GLOBAL CHANGE Study confirms Arctic is warming



The findings attribute the change to human generation of greenhouse gases.
WASHINGTON POST
The most comprehensive international assessment of Arctic climate change has concluded that Earth's upper latitudes are experiencing unprecedented increases in temperature, glacial melting and weather pattern changes, with most of those changes attributable to the human generation of greenhouse gases from automobiles, power plants and other sources.
The 144-page report is the work of a coalition of eight nations that have Arctic territories -- including the United States, which has hosted and financed the coalition's secretariat at the University of Alaska.
The findings, which reflect four years of study, confirm earlier evidence that the Arctic is warming far more quickly than the Earth overall, with temperature increases in some northern regions exceeding by tenfold the average 1 degree Fahrenheit increase experienced on Earth in the past 100 years.
"For the past 30 years, there's been a dramatic increase in temperature and a decrease in the thickness of ice," said Robert Corell, a senior fellow with the American Meteorological Society and chairman of the Arctic climate impact assessment group, which produced the report.
Having impacts
Those changes are already having practical impacts, including a reduction in the number of days each year that the tundra is hard enough to be driven on or drilled safely for oil. They can be expected to have even greater impact in the near future, the report predicts, in terms of agriculture, wildlife ranges for terrestrial and marine plants and animals, and global shoreline flooding because of increases in sea level caused by melting ice.
Warming could benefit certain sectors, the report said, by easing marine shipping and improving access to offshore oil and gas resources in the Arctic.
The report is scheduled to be released Nov. 9, but its summary findings were reported Saturday by the New York Times.
Gunnar Palsson, Icelandic chair of the Arctic Council, predicted in an interview last week that the report "is going to generate a great deal of attention throughout the world."

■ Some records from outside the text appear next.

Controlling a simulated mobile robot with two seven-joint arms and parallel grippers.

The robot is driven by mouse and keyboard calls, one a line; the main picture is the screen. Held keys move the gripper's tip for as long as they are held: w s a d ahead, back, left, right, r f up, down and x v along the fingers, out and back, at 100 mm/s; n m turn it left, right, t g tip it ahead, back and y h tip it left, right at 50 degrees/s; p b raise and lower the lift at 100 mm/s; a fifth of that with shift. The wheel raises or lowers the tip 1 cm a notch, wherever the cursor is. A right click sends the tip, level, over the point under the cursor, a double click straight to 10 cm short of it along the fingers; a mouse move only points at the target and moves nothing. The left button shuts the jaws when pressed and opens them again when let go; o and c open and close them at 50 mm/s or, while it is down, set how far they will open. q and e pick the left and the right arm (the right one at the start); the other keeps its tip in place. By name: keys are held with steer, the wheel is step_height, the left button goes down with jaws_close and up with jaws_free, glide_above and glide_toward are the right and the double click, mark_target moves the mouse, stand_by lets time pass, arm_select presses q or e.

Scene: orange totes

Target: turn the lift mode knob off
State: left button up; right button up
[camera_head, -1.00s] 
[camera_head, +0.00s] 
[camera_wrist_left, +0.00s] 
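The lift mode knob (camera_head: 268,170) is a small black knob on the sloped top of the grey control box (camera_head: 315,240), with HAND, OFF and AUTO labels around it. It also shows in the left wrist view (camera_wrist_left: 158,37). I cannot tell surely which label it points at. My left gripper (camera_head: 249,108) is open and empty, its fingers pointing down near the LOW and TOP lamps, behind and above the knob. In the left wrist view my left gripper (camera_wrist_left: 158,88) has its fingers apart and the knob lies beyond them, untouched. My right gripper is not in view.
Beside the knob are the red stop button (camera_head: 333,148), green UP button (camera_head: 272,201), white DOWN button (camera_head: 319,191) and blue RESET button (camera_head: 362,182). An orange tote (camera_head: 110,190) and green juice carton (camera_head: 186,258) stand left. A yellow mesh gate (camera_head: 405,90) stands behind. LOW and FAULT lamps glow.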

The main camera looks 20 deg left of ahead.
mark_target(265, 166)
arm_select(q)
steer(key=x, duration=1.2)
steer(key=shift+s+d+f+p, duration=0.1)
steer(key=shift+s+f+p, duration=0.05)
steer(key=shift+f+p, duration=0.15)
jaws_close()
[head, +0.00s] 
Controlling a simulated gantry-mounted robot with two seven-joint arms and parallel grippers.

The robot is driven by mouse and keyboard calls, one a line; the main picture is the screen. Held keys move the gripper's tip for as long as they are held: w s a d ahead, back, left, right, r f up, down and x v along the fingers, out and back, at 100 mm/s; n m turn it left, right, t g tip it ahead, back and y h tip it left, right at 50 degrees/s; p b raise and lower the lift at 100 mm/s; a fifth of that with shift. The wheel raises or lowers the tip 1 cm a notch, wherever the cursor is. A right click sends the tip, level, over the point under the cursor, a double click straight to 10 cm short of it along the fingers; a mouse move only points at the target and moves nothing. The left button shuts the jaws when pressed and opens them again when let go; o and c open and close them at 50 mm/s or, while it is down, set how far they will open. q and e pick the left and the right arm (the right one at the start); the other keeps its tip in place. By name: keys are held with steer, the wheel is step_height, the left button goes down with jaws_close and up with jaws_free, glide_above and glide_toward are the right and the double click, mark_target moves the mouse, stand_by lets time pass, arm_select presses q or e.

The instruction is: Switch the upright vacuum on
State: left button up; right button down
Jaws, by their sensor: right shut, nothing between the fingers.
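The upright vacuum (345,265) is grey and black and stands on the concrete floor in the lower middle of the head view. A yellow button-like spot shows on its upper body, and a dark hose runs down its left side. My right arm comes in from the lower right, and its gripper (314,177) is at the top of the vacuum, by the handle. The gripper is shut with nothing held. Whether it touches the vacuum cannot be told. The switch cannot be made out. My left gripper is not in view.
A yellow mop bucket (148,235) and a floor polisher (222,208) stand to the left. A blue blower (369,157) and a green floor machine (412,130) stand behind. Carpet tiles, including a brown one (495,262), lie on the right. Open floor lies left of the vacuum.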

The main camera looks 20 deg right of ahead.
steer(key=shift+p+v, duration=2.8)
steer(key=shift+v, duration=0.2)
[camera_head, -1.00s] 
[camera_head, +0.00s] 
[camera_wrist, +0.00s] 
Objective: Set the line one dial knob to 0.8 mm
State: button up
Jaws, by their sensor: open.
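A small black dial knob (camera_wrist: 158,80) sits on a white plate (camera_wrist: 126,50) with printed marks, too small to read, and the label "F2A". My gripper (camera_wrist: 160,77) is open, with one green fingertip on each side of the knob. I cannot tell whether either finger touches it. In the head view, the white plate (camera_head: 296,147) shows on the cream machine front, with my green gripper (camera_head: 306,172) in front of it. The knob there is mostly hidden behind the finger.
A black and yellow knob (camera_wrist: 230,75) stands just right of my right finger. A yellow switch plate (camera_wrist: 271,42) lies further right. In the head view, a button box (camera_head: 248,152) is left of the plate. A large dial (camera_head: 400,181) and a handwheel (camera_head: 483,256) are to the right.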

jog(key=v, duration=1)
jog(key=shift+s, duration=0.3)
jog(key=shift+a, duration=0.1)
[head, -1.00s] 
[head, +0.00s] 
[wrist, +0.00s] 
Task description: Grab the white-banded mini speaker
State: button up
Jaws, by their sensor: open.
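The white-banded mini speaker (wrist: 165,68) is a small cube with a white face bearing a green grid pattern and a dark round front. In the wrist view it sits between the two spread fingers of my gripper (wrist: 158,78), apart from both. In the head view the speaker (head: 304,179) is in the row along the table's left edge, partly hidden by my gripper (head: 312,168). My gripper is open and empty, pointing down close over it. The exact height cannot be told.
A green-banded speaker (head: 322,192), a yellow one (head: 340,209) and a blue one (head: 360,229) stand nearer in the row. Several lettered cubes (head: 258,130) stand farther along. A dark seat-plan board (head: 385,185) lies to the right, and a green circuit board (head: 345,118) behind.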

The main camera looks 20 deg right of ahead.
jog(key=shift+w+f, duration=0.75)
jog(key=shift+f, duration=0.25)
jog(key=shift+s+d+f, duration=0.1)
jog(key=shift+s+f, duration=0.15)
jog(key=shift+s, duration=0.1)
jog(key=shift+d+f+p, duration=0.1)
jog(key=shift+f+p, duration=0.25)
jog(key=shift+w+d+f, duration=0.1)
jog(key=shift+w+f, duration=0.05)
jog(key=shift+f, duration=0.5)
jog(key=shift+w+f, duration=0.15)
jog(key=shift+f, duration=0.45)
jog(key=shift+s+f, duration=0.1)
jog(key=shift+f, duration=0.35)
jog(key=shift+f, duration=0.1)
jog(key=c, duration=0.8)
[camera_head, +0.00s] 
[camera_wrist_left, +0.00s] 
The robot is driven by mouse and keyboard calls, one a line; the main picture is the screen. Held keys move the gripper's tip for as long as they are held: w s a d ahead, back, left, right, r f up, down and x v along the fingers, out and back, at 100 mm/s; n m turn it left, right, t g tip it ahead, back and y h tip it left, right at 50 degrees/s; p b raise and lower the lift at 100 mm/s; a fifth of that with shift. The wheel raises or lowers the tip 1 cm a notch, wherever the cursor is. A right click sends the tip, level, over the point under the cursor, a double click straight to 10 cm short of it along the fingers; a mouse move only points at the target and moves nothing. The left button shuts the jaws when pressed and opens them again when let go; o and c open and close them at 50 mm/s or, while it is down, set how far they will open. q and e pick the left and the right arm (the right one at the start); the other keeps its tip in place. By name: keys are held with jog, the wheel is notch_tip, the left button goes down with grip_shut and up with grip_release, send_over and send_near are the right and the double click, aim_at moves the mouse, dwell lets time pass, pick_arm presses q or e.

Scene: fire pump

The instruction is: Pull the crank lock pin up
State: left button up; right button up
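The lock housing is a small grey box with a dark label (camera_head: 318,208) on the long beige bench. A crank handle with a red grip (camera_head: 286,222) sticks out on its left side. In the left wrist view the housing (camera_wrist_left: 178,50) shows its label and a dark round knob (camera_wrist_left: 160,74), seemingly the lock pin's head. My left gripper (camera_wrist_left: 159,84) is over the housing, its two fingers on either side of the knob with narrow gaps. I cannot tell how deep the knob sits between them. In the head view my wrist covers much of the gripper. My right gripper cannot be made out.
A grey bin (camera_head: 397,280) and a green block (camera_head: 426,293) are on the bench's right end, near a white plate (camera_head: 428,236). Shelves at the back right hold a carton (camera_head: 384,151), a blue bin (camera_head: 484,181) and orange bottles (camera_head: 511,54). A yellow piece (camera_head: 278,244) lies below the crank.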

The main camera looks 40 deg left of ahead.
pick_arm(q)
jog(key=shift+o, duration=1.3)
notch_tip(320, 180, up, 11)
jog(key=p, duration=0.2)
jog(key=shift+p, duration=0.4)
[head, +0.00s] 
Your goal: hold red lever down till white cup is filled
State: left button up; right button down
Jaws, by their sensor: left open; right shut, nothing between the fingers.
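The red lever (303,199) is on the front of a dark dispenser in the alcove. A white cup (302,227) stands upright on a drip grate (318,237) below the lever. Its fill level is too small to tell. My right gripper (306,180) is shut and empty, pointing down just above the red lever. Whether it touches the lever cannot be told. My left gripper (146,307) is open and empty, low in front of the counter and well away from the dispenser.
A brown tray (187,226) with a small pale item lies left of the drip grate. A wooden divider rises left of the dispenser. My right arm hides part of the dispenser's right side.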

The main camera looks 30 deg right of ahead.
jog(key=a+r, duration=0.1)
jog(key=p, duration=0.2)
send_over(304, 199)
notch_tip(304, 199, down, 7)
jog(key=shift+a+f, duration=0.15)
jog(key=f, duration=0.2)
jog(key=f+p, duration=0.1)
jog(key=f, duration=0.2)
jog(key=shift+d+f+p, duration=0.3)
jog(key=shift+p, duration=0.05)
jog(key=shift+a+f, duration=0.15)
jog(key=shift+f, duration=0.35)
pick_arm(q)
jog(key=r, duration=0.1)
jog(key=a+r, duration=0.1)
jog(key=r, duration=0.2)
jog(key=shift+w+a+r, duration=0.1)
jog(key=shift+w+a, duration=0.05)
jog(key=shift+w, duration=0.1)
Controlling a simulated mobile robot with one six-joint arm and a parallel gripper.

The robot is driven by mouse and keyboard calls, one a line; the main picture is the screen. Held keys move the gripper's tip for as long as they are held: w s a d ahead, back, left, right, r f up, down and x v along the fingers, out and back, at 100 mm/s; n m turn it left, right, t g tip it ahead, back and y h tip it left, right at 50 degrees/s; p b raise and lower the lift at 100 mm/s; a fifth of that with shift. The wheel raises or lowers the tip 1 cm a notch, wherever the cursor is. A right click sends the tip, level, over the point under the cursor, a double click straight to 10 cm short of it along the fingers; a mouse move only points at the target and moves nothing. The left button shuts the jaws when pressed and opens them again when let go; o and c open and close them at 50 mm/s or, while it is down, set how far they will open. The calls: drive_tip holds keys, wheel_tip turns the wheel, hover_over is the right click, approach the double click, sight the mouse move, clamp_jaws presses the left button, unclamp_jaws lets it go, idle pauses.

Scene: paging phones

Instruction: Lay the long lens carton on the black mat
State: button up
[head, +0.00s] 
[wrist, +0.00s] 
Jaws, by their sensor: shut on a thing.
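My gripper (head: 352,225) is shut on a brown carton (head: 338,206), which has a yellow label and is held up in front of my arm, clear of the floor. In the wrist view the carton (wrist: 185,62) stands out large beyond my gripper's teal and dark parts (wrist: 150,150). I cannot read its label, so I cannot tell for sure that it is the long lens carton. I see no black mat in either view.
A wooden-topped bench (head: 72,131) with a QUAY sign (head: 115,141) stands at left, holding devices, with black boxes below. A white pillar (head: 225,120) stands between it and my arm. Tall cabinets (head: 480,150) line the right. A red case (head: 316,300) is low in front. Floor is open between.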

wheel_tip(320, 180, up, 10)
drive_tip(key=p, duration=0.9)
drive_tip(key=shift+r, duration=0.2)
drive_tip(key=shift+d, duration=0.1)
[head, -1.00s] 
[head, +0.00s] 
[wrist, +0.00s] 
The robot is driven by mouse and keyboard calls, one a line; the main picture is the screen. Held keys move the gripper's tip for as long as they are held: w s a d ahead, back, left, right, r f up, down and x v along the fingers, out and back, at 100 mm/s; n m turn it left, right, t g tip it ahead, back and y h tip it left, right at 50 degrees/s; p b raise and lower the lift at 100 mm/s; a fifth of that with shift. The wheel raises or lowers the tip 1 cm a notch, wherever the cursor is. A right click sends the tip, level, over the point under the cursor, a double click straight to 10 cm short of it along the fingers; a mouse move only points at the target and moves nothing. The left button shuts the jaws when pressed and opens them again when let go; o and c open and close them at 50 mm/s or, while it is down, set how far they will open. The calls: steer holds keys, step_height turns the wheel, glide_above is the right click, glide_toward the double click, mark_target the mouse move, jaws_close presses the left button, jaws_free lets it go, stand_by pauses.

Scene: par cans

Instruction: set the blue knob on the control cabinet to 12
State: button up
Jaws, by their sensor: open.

"Climate change is not something that's going to happen -- it is happening all over the Arctic," Palsson said. "The Arctic is sort of a bellwether" for the rest of the earth.
Change in Iceland
Iceland has had much warmer summers recently and little snow in Reykjavik the past two years, Iceland Ambassador Helgi Agustsson said. Palsson said Icelanders fear two of their most commercially valuable fish -- capelin and herring -- are migrating to cooler waters, which "would have a pretty big economic impact."
The report's authors believe Arctic temperatures will rise several degrees in the coming decades, according to a summary prepared by Gunn-Britt Retter, a technical adviser with the council's Indigenous People's Secretariat. Winters are expected to become warmer, and wet periods in the Arctic are expected to become longer, more frequent or both.
If nations want to temper or reverse that trend, Corell said, they will need to act quickly because carbon dioxide, the gas that is the prime culprit in global warming, typically lingers in the atmosphere 100 years before being recycled.